Prince Charles and Princess Diana might have had a jollier life together if they hadn't rejected one of their wedding gifts.

The present in question came from the Redditch makers Rodcraft, who created two fishing rods (His and Hers) for the newly-weds. As a special touch, each carried a gold silhouette of Charles and Diana within a blue circular border plus crown. But most significant of all, the 13ft carbon rods were specially designed for competition fishing.

Now, wasn't that a lovely, romantic gesture from Rodcraft? Working on the principle "Those who fish together, stay together", the company clearly foresaw the huge pressures that would face the couple. What better way to handle affairs of crown or state than for the royals to get on the bank alongside their subjects, with the bonus of the chance to win a few pounds too?

Imagine the couple, still a little shy with each other, cleaning their maggots together on the night before a big contest, maybe chuckling together over the time when the little devils escaped from the fridge at Buckingham Palace. What a fright it gave cook!

Picture, if you can, Charles and Di tucking into a Full English Breakfast at a transport cafe before an open competition on the Leeds and Liverpool Canal or the Stubpond in Sussex. What would it have been like, pegged next to the future king, watching him take his Rodcraft match-rod out of its cloth bag? Intimidating, or what? Imagine them arguing over rigs (a size 18 or 20 hook?), making floats, mixing groundbait and cutting the sandwiches (no crusts, of course) for the next day. Things like that soon take away worries of treacherous butlers or problems with the royal coach.

Envisage them sharing their winnings, planning holidays to the big Irish or Danish festivals, maybe pasting up their scrapbook of competition successes. You can just see those trophies sitting on the mantelpiece alongside that gold camel from the Saudi oil minister, or the Fijian death mask.

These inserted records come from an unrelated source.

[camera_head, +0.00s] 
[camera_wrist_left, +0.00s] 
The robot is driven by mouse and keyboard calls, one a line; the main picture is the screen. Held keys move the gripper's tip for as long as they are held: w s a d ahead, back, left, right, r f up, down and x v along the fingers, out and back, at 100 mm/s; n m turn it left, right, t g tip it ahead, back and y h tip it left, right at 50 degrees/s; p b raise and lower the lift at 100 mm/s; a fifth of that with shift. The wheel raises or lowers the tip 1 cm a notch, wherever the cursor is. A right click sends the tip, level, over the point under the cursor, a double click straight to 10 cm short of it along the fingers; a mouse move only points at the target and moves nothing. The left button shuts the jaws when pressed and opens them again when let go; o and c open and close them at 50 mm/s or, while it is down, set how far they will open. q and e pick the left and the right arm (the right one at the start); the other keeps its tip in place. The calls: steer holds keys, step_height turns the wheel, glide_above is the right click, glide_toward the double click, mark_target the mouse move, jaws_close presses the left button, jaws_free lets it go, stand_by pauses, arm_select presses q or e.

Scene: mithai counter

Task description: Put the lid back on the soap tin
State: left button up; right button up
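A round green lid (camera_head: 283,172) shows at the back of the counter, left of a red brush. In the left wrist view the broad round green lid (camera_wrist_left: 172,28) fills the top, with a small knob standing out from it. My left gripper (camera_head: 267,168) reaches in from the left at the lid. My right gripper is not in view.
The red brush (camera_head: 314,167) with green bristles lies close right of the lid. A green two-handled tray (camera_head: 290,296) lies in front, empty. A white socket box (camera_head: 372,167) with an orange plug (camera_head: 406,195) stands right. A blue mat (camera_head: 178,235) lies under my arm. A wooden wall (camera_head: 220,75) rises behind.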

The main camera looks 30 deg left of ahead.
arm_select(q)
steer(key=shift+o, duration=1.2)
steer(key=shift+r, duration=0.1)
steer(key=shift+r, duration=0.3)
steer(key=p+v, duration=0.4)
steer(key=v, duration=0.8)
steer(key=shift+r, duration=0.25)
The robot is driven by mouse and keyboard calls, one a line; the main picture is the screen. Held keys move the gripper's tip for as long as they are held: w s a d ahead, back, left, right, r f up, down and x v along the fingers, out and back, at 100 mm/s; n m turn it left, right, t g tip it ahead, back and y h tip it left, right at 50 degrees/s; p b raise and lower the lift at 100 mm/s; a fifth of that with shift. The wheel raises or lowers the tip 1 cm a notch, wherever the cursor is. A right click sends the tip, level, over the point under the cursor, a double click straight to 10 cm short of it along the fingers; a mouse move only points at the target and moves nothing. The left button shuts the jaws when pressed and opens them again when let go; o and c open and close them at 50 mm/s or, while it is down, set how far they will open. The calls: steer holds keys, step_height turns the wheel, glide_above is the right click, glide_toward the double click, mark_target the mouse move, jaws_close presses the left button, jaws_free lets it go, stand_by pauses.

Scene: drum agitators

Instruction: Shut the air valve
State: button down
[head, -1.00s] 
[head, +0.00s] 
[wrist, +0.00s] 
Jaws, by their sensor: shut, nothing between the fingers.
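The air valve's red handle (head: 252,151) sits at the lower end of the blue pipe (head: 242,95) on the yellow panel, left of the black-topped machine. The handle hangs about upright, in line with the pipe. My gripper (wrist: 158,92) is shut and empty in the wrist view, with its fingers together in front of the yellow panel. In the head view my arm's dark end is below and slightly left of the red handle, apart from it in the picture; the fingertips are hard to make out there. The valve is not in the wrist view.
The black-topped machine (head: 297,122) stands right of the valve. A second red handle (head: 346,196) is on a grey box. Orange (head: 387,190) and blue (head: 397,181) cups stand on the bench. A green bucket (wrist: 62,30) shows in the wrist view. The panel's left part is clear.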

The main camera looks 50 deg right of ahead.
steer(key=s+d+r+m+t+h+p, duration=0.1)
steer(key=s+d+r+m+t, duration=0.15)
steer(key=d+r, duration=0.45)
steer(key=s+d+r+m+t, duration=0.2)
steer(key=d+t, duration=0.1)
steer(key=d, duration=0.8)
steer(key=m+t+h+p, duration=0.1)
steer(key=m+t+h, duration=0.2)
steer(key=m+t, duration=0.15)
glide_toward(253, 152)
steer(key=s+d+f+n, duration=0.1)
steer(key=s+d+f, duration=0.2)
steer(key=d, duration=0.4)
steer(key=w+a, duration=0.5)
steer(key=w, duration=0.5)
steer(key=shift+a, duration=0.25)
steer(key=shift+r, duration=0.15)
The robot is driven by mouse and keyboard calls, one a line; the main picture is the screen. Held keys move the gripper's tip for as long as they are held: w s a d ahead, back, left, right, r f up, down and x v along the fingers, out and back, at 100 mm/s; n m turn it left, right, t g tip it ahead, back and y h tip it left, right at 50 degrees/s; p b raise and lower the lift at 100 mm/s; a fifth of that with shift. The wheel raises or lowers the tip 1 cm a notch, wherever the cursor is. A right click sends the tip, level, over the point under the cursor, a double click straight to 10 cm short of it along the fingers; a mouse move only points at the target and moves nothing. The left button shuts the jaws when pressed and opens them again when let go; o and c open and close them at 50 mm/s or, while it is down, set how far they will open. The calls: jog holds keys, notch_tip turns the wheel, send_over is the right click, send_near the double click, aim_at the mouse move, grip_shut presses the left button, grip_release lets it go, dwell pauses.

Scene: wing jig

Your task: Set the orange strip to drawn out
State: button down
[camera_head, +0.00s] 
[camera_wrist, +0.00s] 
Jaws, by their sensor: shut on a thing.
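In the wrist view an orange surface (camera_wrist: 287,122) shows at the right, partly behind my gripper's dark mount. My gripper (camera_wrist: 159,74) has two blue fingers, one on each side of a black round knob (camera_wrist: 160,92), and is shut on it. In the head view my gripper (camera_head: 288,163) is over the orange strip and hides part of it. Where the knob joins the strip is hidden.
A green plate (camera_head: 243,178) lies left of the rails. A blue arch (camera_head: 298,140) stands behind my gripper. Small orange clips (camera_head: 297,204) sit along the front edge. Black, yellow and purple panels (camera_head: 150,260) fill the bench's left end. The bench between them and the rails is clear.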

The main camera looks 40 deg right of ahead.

Sadly, it didn't happen. Maybe they felt their week-end commitments (most competitions take place on Sundays) were too heavy. Maybe Di didn't like the idea of going out in a bobble hat, waterproofs and waders, whereas Charles was rather excited at the prospect.

Anyway, the couple rejected the rods. They were donated to the Prince's Trust, and eventually went to a couple of eager kids. I know all this because at Bonhams in Honiton next week, the 1981 correspondence between Rodcraft and Buckingham Palace, pictures of the lucky lads and the two rod butts bearing those Charles and Di silhouettes come up for auction.

Who knows, maybe William or Harry will be among the bidders. Imagine how different their lives could have been if they had spent the Sundays of their formative years under a green umbrella on the Trent.